_Job_
Begin with the first line of the material and copy each line word for word through the line that contains "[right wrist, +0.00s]"; the pictures are left out.

--- BEGIN Data provided ---

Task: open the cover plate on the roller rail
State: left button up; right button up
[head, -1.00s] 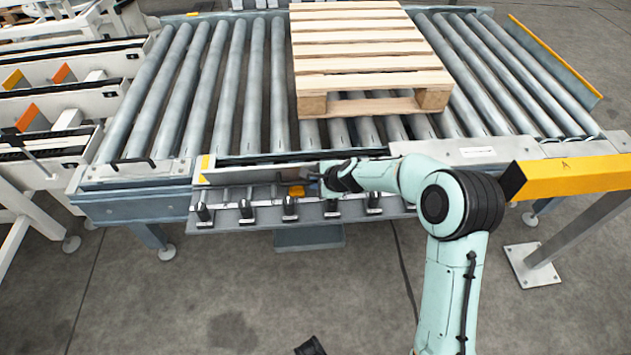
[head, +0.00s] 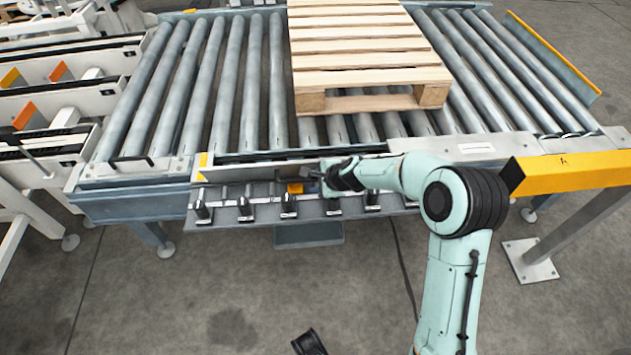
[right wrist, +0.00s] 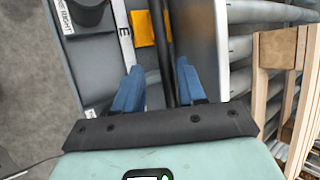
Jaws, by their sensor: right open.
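The cover plate (head: 235,214) is a grey panel along the front of the roller rail. It sticks out towards me at a slant below the rail's side wall (head: 235,170), and several dark latch-like blocks stand on it. An orange-yellow patch (head: 294,188) shows between plate and wall, and also in the right wrist view (right wrist: 143,28). A dark bar (right wrist: 166,40) runs lengthwise there. My right gripper (head: 314,176) is at the wall by the orange patch. In the right wrist view its blue fingers (right wrist: 159,85) are apart, with the bar between them. Contact cannot be told.
A wooden pallet (head: 365,55) lies on the rollers (head: 220,95) behind the gripper. A yellow beam (head: 575,175) on a post stands at the right. White machine frames fill the left. The grey floor in front is mostly clear.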

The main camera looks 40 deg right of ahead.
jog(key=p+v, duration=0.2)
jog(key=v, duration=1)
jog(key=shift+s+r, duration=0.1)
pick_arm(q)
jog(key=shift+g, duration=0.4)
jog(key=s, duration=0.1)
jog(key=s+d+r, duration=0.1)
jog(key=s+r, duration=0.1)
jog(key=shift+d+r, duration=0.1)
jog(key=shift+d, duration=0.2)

--- END Data provided ---

_Answer to the problem_
Task: open the cover plate on the roller rail
State: left button up; right button up
[head, -1.00s] 
[head, +0.00s] 
[right wrist, +0.00s] 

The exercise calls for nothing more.